## Source excerpt
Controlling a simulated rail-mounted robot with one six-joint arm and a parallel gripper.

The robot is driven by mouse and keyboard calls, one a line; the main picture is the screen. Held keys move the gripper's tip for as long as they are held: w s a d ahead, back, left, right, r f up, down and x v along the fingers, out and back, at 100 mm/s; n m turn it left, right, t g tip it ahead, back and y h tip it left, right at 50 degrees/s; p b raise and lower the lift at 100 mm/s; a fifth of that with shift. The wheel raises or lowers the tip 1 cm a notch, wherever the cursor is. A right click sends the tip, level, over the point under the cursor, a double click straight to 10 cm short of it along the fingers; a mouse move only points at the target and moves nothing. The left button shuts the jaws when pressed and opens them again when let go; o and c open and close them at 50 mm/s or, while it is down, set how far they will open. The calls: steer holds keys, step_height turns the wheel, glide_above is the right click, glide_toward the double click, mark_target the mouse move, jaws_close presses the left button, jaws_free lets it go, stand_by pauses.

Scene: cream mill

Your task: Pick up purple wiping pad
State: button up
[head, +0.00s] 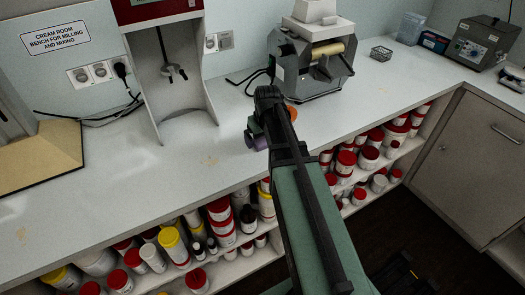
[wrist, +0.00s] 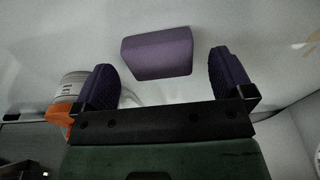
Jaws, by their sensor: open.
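The purple wiping pad (wrist: 157,54) is a small block lying on the pale bench top. In the wrist view it sits just beyond the space between my gripper's two fingers, nearer the left one, and looks untouched. My gripper (wrist: 164,78) is open and empty, with dark purple finger pads on both sides. In the head view my gripper (head: 258,122) is low over the bench near its front edge, and my arm hides part of that area. A purple patch beside it may be the wiping pad (head: 260,143), partly hidden.
An orange item (wrist: 62,115) and a white, labelled cylinder (wrist: 72,86) are beside the left finger. A grey roller mill (head: 312,75) stands behind my gripper. A dispenser stand (head: 190,125) is left of it. Shelves of jars (head: 222,225) lie below.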

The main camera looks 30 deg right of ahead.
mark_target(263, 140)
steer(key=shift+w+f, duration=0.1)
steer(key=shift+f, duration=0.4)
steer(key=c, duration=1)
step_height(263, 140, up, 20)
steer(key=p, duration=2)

## What is being asked
Of all the lines in the material above, how many contain the word "robot"? Give only the count.

## Answer to this problem
2